Each beatitude contains a statement of blessedness, followed by the reason for this blessedness in terms of the action of God. In other words, Christians experience joy and self-fulfillment as they contemplate what God is now doing and what he will do when he fully establishes his kingdom at the second coming of Christ.

The poor in spirit (5:3) are those who recognize their moral and spiritual poverty before the holy God and hence cast themselves entirely upon his mercy and grace. Such persons are blessed because they experience the rule of God in their own lives now (cf. 4:17; 12:28) and are assured of participating in the future kingdom God will establish at the end of history (cf. 25:31-46).

Those who mourn (5:4) realize the awfulness of their past sins and are deeply sorry for them. They know there is no relief from their grief outside of God. Consequently, they place their hope in God. He forgives their sins, erases their guilt, and assures them of vindication at the Final Judgment (cf. 3:11-12; 26:28).

Jesus continues the theme of dependence on God in the next beatitude, which has to do with the meek (5:5; cf. Ps 37:11). Meekness involves the rejection of all forms of worldly power, such as violence, manipulation, or cunning, to achieve one's ends. It may seem that those who employ such devices have their way on the earth. But the person who views life from God's perspective knows that in the end the heavenly Father will give the earth to those who submit humbly to his methods and rule.
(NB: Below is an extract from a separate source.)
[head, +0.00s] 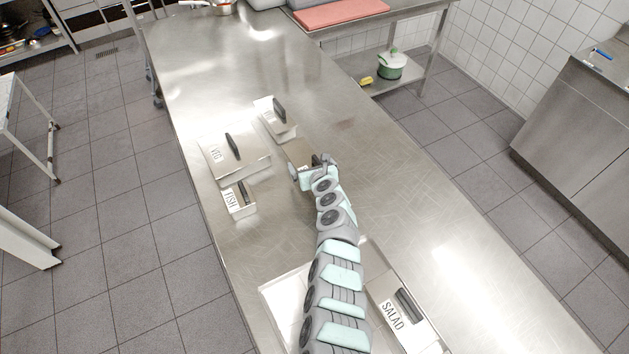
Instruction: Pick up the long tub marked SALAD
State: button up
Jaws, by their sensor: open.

The fourth beatitude describes those who hunger and thirst for righteousness, i.e., those who experience a craving for the total elimination of evil and oppression from the earth. These persons promote justice and the liberation of all the exploited. Wesley reflected the spirit of this beatitude when he declared, “There is no holiness without social holiness.” Such persons are blessed because they know that God has committed himself to the ultimate reign of righteousness on the earth.

Jesus declares that the merciful are also blessed (5:7). The gospel of Matthew indicates elsewhere that only those who forgive wrongdoers freely will experience forgiveness and mercy from God at the Last Judgment (6:14; 18:21-35).

The pure in heart are those who are completely undivided in their loyalty toward God and his will (5:8; cf. Ps 24:4). No alloy will prevent them from seeing God, i.e., enjoying intimate fellowship with him, when they come into his presence on the Last Day (cf. 6:22-23).

The reference to the peacemakers involves more than simply avoiding conflict or even attempting to reconcile warring parties (5:9). It stems from the OT understanding of peace (shalom) as comprehensive wholeness and well-being. Those who pursue this kind of peace do all they can to promote the welfare of others (cf. 5:38-48). Since God actively desires wholeness for all persons, he gladly will claim as his own sons those who share in this enterprise.

Jesus recognizes that one who lives according to the principles set forth in 5:3-9 will encounter opposition from those outside the kingdom. He therefore closes the beatitudes with an assurance of blessing for those who are persecuted because of righteousness (vv. 10-12). Such persons should consider themselves fortunate, since (1) hostility from the enemies of God demonstrates to disciples that they are on God's side and will receive reward from God on the Last Day; and (2) disciples who are persecuted share in the grand fellowship of the prophets, who experienced God's peace through persecution and finally were vindicated by God.